This is about the const keyword, which makes you write your program twice (or more, depending on your luck).
FAQ: Oh, that's a great thing. You declare an object as const and prevent it from being modified.
For example, if you pass a std::string object to a function by const pointer or reference, the function won't modify it and it won't be copied the way it happens when the object is passed by value.
FQA: Interesting. What about vector of pointers to objects? Let's see. If the vector itself is declared const (as in const std::vector<T*>), then you can't modify the vector, but you can modify the objects. If the pointers are declared const (as in std::vector<const T*>), then you can modify the vector, but not the objects. Now suppose you have a vector of non-const objects, and you want to pass them to a function that accepts a const vector of const objects. Oops, can't do that - the vectors are two different unrelated types as far as the compiler is concerned (no, C++ weenies, it actually doesn't make sense, think again). You'll have to create a temporary vector of the right type and copy the pointers (which will compile just fine since T* is silently convertible to const T*).
That's what const correctness is all about: increasing the readability of your program and protecting you from errors without any performance penalties.
By the way, not using const in C++ is quite likely not a very good idea. Of all questionable C++ features, const probably does the most visible damage when avoided. Any piece of code using const forces every other piece touching it to use const, or else you won't be able to work with the objects it gives you. And here's the funny part: every piece of code not using const forces every other piece touching it to not use it, either - or else you won't be able to pass objects to it. So if you have one const particle and one anti-const particle, there's a big shiny explosion of const_cast in your code. Since const is hard-wired into the language (no way to pass a temporary to a function that gets a non-const reference, for example) and the standard library (iterator and const_iterator), using const is usually a safer bet than avoiding it.
FAQ: It's one form of type safety. You can think about const std::string as an almost separate type that lacks certain operations of a string, like assignment. If you find type safety useful, you'll also like const correctness.
FQA: It's related to ordinary type safety in a pretty complicated way. const and volatile are special cases in the type system - they are "type qualifiers". The relation between a qualified type and a non-qualified type is different from any other relation between types in the language. This is one of the very many complications in the implicit conversion and overload resolution rules.

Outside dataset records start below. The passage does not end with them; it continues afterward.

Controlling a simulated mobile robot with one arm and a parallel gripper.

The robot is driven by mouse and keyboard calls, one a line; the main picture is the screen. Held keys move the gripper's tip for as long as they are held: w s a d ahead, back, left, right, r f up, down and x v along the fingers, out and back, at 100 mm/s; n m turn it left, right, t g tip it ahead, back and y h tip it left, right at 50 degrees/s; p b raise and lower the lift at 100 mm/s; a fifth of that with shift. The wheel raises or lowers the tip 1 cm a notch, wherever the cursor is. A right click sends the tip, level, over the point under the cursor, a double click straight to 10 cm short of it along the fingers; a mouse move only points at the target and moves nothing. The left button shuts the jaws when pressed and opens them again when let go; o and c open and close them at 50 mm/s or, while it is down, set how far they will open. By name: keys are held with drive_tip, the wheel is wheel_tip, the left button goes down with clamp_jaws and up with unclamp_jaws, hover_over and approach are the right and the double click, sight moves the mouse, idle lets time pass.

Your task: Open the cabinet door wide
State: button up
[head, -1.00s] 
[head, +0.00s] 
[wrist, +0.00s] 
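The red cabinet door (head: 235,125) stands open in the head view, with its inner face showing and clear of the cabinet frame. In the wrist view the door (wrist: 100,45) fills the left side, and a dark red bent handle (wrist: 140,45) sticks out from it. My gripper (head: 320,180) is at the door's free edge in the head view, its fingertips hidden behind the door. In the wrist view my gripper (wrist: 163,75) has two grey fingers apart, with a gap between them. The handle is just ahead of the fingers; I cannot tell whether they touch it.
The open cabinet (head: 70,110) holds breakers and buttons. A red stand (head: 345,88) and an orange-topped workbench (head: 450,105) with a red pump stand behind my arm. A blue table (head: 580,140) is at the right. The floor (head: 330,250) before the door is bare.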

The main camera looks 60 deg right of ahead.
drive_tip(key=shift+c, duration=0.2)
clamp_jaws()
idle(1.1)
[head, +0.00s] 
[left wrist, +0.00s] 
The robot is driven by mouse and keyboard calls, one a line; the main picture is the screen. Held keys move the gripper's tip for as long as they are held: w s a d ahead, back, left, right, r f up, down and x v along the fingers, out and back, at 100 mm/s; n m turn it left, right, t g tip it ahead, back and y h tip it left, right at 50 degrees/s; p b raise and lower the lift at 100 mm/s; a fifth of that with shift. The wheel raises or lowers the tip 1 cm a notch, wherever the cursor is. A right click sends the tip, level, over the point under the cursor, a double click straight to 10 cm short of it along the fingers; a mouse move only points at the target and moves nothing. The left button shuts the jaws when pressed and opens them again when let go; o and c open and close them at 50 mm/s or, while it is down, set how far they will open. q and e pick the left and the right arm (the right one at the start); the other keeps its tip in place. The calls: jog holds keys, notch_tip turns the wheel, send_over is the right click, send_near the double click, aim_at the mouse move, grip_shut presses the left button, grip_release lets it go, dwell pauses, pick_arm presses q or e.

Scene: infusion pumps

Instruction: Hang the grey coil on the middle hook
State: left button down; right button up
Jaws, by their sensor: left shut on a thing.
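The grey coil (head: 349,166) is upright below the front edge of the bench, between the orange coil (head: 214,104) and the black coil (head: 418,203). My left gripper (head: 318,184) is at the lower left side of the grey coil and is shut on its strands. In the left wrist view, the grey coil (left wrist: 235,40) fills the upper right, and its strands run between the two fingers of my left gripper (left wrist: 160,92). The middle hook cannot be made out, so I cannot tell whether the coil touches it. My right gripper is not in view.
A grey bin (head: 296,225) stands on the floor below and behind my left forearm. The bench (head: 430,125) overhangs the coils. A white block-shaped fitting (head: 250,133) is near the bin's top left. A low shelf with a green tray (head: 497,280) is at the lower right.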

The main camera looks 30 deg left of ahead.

It works smoothly for the simple cases, especially if there are no other complications. It breaks pretty hard whenever you have a pointer-like object. Pointers can get two const qualifiers, one for the pointer and one for the pointed values. This is awkward and unreadable and when you have pointers to pointers and three const qualifiers, you may need cryptic explicit casts, but at least there's syntax for all the levels of constness. With "smart pointers" (the things you should stuff into every possible hole because pointers are evil), there's no such syntax. That's why we have iterator and const_iterator - saying const iterator says that the iterator is immutable, but not what it points to. Exercise: implement a vector-like class that can get the storage pointer from the user, in a const-correct way that supports attaching both to constant and mutable storage areas.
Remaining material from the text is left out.